The taxpayer’s expert appraiser testified that after valuing the property using all three recognized approaches to value (i.e., sales comparison, income capitalization, and cost), his final opinion of value of the going concern hotel business was $77.3 million. From this amount, however, he deducted the claimed total value for intangible assets and rights worth $14.6 million. Thus, the taxable value of the property, according to the taxpayer’s appraiser, was $62.6 million.

The assessor’s expert testified that he used the income capitalization approach, and after projecting the hotel’s income from all sources, deducted appropriate expenses to arrive at a net operating income for the hotel. The deductions included Hilton’s management and franchise fees, labor costs and marketing expenses. The assessor contended that the taxable value of the property was $73.3 million. The board adopted the assessor’s property valuation.

The taxpayer challenged the board’s decision in superior court and brought a motion for summary judgment, contending that “the assessor’s valuation, adopted by the Board, relied on an invalid appraisal methodology that did not fully identify value and exclude intangible assets from the assessed property as required by California law.” Id. at 268. In support of its motion, the taxpayer presented “only fragmentary excerpts of the administrative record.” Id. The trial court granted the motion for summary judgment, holding that the board had erred as a matter of law in adopting the assessor’s methodology because it failed to fully exclude intangible assets from the property assessment.

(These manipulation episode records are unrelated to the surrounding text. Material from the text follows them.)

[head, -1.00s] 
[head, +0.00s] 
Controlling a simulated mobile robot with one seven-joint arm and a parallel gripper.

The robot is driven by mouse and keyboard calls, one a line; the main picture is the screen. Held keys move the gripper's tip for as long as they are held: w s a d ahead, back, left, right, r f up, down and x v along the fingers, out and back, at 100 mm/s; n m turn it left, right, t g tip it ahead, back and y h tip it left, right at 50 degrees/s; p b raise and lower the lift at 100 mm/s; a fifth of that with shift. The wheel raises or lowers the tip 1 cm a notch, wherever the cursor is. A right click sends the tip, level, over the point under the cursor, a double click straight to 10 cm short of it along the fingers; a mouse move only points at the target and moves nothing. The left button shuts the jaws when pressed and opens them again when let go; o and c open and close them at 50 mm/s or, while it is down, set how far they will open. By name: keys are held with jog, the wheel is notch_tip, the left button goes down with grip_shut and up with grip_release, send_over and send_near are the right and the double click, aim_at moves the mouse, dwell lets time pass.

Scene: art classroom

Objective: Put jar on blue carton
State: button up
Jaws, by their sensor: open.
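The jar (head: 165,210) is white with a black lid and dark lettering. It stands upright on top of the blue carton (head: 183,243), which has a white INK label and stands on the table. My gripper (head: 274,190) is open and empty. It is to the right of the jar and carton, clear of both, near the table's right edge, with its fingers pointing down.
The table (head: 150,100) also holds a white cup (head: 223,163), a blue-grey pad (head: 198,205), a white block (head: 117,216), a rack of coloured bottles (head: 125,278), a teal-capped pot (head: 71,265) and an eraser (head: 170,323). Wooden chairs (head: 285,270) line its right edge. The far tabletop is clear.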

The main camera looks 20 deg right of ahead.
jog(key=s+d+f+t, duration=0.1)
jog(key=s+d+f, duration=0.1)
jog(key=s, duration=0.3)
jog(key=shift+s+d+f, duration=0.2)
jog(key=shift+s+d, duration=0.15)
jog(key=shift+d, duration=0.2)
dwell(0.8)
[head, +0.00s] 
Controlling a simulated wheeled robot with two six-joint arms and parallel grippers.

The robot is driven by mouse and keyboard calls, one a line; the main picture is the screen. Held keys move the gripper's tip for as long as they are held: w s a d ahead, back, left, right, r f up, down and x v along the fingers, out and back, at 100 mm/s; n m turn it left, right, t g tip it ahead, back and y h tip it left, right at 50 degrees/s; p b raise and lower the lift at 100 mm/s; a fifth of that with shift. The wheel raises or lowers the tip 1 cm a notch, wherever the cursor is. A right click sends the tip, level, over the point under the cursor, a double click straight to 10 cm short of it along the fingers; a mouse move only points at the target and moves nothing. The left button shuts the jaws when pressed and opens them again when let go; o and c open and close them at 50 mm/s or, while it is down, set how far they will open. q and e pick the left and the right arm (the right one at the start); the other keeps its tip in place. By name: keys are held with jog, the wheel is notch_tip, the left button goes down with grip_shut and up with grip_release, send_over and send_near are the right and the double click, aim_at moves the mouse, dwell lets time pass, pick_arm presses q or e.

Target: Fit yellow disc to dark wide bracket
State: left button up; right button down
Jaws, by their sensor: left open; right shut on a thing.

The Court of Appeal reversed on procedural grounds and held “that the trial court erred in granting summary judgment on an incomplete record.” Id. at 264. Then, in dicta, contrary to past precedent and Senate Bill 657, which introduced California Revenue and Taxation Code section 110(d)(1) (“The value of intangible assets and rights relating to the going concern value of a business using taxable property shall not enhance or be reflected in the value of taxable property.”), the Court of Appeal stated that the issue of whether the assessor improperly applied the income approach by not deducting intangibles presented a question of fact, rather than a question of law.

Counties across the state viewed this dicta as a broadly applicable judicial pronouncement of the appropriate standard of review in a property tax matter, and successfully petitioned the court to publish this case. Assessors and counties may attempt to cite this as the holding in the case, however, critics of the opinion note that the Court of Appeal came to this conclusion without any meaningful discussion or analysis. Thus, it is possible that the court is simply saying that the record was incomplete and thus, factually, it was unclear whether the intangibles were deducted. Nevertheless, because the opinion does not discuss this issue further, EHP Glendale may have ramifications on the standard of review applied to a taxpayer’s appeal of an assessment appeals board’s decision in superior court.